(Robot task records)
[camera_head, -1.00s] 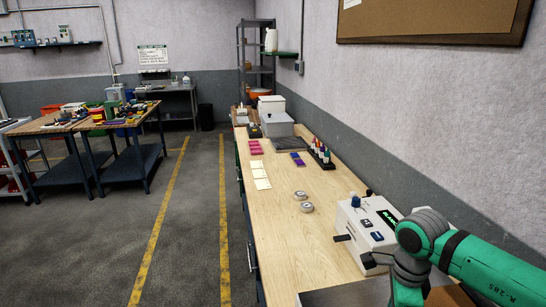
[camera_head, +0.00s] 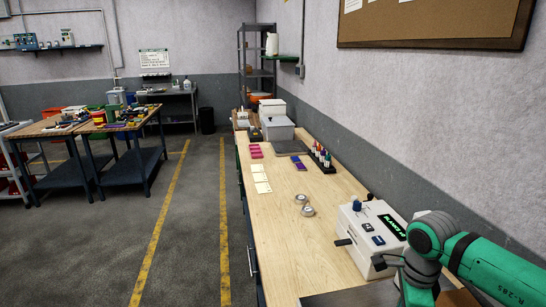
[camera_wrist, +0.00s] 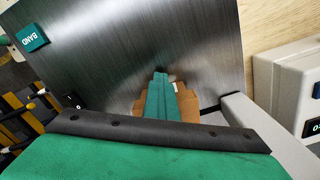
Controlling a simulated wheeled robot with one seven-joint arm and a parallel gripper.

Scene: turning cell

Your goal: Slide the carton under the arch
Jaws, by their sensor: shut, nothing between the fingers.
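My gripper (camera_wrist: 160,78) shows in the wrist view as green fingers, shut and empty, over a brown carton (camera_wrist: 187,108). The carton shows on both sides of the fingers, on or close above a brushed steel plate (camera_wrist: 130,45); the fingers hide its middle. I cannot tell whether they touch it. A pale grey bar (camera_wrist: 262,128) lies just right of the carton; I cannot tell whether it is part of the arch. In the head view the fingers are hidden behind my green arm, and the plate's edge (camera_head: 345,298) shows at the bottom.
A white machine with a lit display (camera_head: 370,232) stands beside the plate, near my arm. Two round metal pieces (camera_head: 304,204), pale cards (camera_head: 261,178) and a bottle rack (camera_head: 322,160) are farther along the wooden bench (camera_head: 280,240).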

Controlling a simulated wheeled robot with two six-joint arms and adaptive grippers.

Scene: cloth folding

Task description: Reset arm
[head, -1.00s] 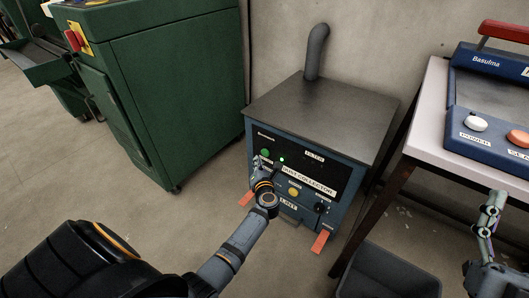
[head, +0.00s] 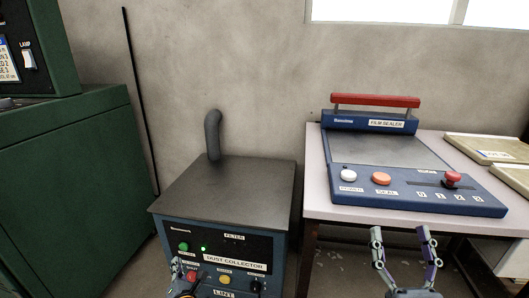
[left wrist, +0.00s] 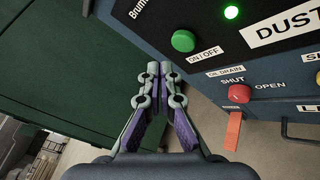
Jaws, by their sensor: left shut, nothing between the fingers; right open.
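My left gripper (head: 180,272) is shut and empty in front of the left side of the dust collector's (head: 225,187) panel; only its tip shows at the bottom of the head view. In the left wrist view its closed fingers (left wrist: 152,78) point up, left of the green on/off button (left wrist: 183,41) and the red oil drain button (left wrist: 239,92). A green light (left wrist: 231,12) is lit. I cannot tell whether the fingers touch the panel. My right gripper (head: 403,240) is open and empty in front of the table, below the film sealer (head: 385,160).
A large green machine (head: 75,190) stands left of the dust collector. The sealer with its red handle (head: 375,101) sits on a pale table (head: 318,195). Flat boards (head: 490,148) lie at the table's right. A gap separates the collector and table.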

** PROBLEM TO SOLVE **
Pick out every line above that contains the word "Scene" and copy it.

** WRITTEN REPLY **
Scene: turning cell
Scene: cloth folding

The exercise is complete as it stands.